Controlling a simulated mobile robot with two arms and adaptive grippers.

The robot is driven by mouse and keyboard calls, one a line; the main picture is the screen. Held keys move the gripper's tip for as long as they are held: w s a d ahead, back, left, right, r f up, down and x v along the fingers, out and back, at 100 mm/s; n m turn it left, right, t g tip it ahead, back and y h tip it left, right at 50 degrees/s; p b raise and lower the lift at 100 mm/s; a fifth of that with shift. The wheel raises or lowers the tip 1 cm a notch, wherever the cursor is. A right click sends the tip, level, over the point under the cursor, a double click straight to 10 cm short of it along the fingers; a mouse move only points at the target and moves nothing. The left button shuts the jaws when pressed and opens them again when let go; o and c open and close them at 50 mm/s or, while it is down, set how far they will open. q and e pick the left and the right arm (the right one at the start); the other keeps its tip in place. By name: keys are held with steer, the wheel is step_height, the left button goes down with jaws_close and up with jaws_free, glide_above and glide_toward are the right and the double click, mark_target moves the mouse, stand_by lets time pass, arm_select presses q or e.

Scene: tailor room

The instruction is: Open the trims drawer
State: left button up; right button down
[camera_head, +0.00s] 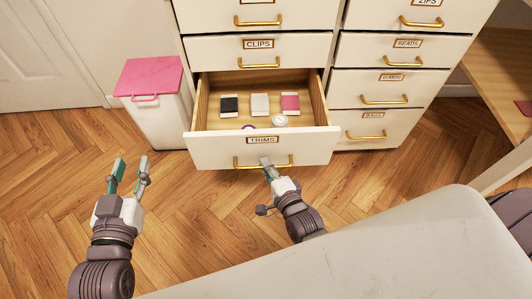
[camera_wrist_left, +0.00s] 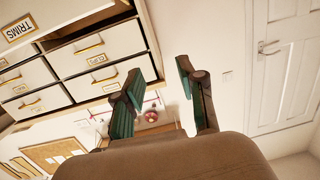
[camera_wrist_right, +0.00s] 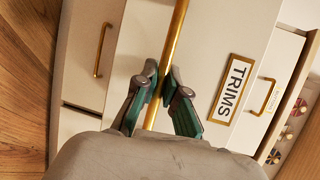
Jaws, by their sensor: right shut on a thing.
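The trims drawer (camera_head: 262,148) is the lowest drawer of the left column and stands pulled out, with its wooden inside showing. It holds a black, a white and a pink item in a row, plus a purple ring and a small round pale thing. My right gripper (camera_head: 266,164) is shut on its brass handle (camera_head: 245,166). In the right wrist view the handle (camera_wrist_right: 176,35) runs between the fingers (camera_wrist_right: 162,92), beside the TRIMS label (camera_wrist_right: 231,90). My left gripper (camera_head: 131,165) is open and empty over the floor, left of the drawer. Its spread fingers show in the left wrist view (camera_wrist_left: 162,90).
A white bin with a pink lid (camera_head: 150,78) stands left of the cabinet. The clips drawer (camera_head: 258,50) above and the beads drawer (camera_head: 402,48) at right are shut. A wooden desk (camera_head: 500,75) is at far right. Floor (camera_head: 190,215) in front is clear.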

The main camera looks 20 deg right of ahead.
######
▶ TASK STATEMENT:
Return the listing above in full and without alteration, excluding its pictures.

▶ SOLUTION TO THE PROBLEM:
Controlling a simulated mobile robot with two arms and adaptive grippers.

The robot is driven by mouse and keyboard calls, one a line; the main picture is the screen. Held keys move the gripper's tip for as long as they are held: w s a d ahead, back, left, right, r f up, down and x v along the fingers, out and back, at 100 mm/s; n m turn it left, right, t g tip it ahead, back and y h tip it left, right at 50 degrees/s; p b raise and lower the lift at 100 mm/s; a fifth of that with shift. The wheel raises or lowers the tip 1 cm a notch, wherever the cursor is. A right click sends the tip, level, over the point under the cursor, a double click straight to 10 cm short of it along the fingers; a mouse move only points at the target and moves nothing. The left button shuts the jaws when pressed and opens them again when let go; o and c open and close them at 50 mm/s or, while it is down, set how far they will open. q and e pick the left and the right arm (the right one at the start); the other keeps its tip in place. By name: keys are held with steer, the wheel is step_height, the left button goes down with jaws_close and up with jaws_free, glide_above and glide_toward are the right and the double click, mark_target moves the mouse, stand_by lets time pass, arm_select presses q or e.

Scene: tailor room

The instruction is: Open the trims drawer
State: left button up; right button down
[camera_head, +0.00s] 
[camera_wrist_left, +0.00s] 
[camera_wrist_right, +0.00s] 
Jaws, by their sensor: right shut on a thing.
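The trims drawer (camera_head: 262,148) is the lowest drawer of the left column and stands pulled out, with its wooden inside showing. It holds a black, a white and a pink item in a row, plus a purple ring and a small round pale thing. My right gripper (camera_head: 266,164) is shut on its brass handle (camera_head: 245,166). In the right wrist view the handle (camera_wrist_right: 176,35) runs between the fingers (camera_wrist_right: 162,92), beside the TRIMS label (camera_wrist_right: 231,90). My left gripper (camera_head: 131,165) is open and empty over the floor, left of the drawer. Its spread fingers show in the left wrist view (camera_wrist_left: 162,90).
A white bin with a pink lid (camera_head: 150,78) stands left of the cabinet. The clips drawer (camera_head: 258,50) above and the beads drawer (camera_head: 402,48) at right are shut. A wooden desk (camera_head: 500,75) is at far right. Floor (camera_head: 190,215) in front is clear.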

The main camera looks 20 deg right of ahead.

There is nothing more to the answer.